過去に総合食品メーカーとしてのポジションを目指し、コーヒーや紅茶にも事業を拡大した。しかし、大量に在庫を抱え、たたき売りしてさばく事態になり、商品の値崩れによってブランドイメージを損ねる結果を招いた。
そこで取扱商品の数を減らし、1995年に野菜を手軽に補えるミックスジュース「野菜生活」の販売を開始し、主力に成長させた。
さらに、1998年には「トマトと野菜カンパニー」をコンセプトにブランディングを強化することで、起死回生の復活を果たした。
失敗事例2.トロピカーナ
ロゴの変更に失敗したのが果汁ブランドのトロピカーナである。商品のパッケージデザインを変更した結果、顧客からのクレームが殺到した。
結果として売り上げが減少し、デザインを戻すはめになった。中身のジュースは変わらないにも関わらず、売り上げが減少した理由は、消費者がパッケージに愛着を持っていたからと推測できる。
消費者の気持ちを尊重しなかったことがブランディング戦略の失敗要因だったに違いない。
ブランディング戦略の成功法則
企業規模に関わらず、ブランディング戦略が求められるのは明白だろう。

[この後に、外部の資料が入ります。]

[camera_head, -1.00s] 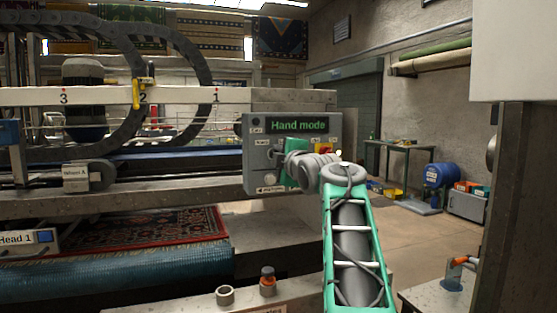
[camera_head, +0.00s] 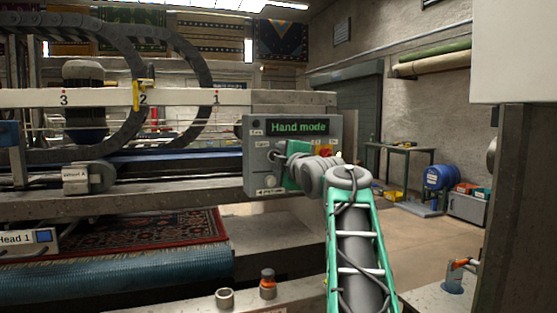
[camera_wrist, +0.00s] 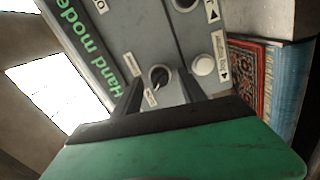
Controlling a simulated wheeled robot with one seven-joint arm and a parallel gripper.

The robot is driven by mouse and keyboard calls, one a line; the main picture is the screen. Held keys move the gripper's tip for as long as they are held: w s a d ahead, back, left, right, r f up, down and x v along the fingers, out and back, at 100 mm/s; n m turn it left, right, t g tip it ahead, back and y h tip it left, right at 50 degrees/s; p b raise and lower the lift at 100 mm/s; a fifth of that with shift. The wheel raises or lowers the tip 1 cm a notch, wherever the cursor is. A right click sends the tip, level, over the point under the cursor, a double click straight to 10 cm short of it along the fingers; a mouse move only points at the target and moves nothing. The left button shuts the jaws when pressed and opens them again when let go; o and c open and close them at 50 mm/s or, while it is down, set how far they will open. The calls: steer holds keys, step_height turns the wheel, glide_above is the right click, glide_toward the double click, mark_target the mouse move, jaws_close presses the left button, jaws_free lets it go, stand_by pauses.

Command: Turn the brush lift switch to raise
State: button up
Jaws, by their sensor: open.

成功例・失敗例から読み取れるように、戦略を立てる上でターゲットを見誤らないことが重要である。
自画自賛のブランディング戦略で顧客を置き去りにすると、これまで築き上げた顧客との信頼関係は一瞬で崩壊しかねない。
したがって、ブランディング戦略では顧客目線からブランド価値を発信する姿勢が求められる。